The Scotland Act devolves additional powers to the Scottish Parliament. Some welfare payments will be devolved such as the Regulated Social Fund which includes Winter Fuel Payments and Cold Weather Payments. In addition some powers over energy, such as how the Energy Company Obligation and Warm Home Discount are designed and implemented in Scotland, will be devolved. Responsibility for setting the overall obligation for these will remain reserved.
The Energy Act 2013
The Act included measures on Consumer Protection:
- a limit was set on the number of energy tariffs offered to domestic consumers; requiring the automatic move of customers from poor value closed tariffs to cheaper deals; requiring the provision of information by suppliers to consumers on the best alternative deals available to them from them;
- allowed Ofgem to extend its licence regime to third-party intermediaries, such as switching websites;
- provided a new enforcement power for Ofgem to require energy businesses that breached gas or electricity licence conditions, or other relevant regulatory requirements, to provide redress to consumers who suffer detriment as a result of the breach;
- amended the Warm Homes and Energy Conservation Act [England & Wales] to propose a new target for fuel poverty that would be set through secondary legislation.
The full text of the Energy Act 2013 can be read here
The Energy Act 2011
The main energy efficiency policy contained in the Act was the Green Deal. The Act also set out plans for an Energy Company Obligation (ECO) running alongside the Green Deal.

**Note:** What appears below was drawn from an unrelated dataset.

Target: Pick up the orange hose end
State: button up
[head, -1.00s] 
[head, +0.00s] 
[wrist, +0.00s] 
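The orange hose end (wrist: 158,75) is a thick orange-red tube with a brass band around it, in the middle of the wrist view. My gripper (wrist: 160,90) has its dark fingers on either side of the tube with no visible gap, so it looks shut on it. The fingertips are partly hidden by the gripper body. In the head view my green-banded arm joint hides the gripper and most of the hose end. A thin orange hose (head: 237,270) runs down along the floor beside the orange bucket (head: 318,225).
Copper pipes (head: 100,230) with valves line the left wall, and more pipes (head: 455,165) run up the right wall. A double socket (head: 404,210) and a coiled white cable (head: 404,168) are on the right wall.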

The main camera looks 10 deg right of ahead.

The full text of the Energy Act 2011 can be read here.
The Energy Act 2010
The Energy Act 2010 provided for measures to implement some of the provisions in the UK Low Carbon Transition Plan. It also introduced legislation on key measures to contribute to the elimination of fuel poverty. The Act paved the way for the introduction of mandatory social price support and provided for the development of guidance on eligibility for it. Energy companies funded these measures by contributing £250 million in 2011-12 rising to £310 million by 2014-15, this support took the form of The Warm Home Discount Other measures contained in the Act included provisions to increase fairness in the energy market. These provisions covered additional powers for Ofgem and allowed the UK Government to set the period within which energy companies must inform consumers of changes to their tariffs.
The Energy Act 2008
The Energy Act 2008 paved the way for some notable developments. These included the creation of a Feed-In-Tariff for low-carbon electricity generation on a small scale, smart meters , strengthening the Renewables Obligation and establishing the Renewable Heat Incentive.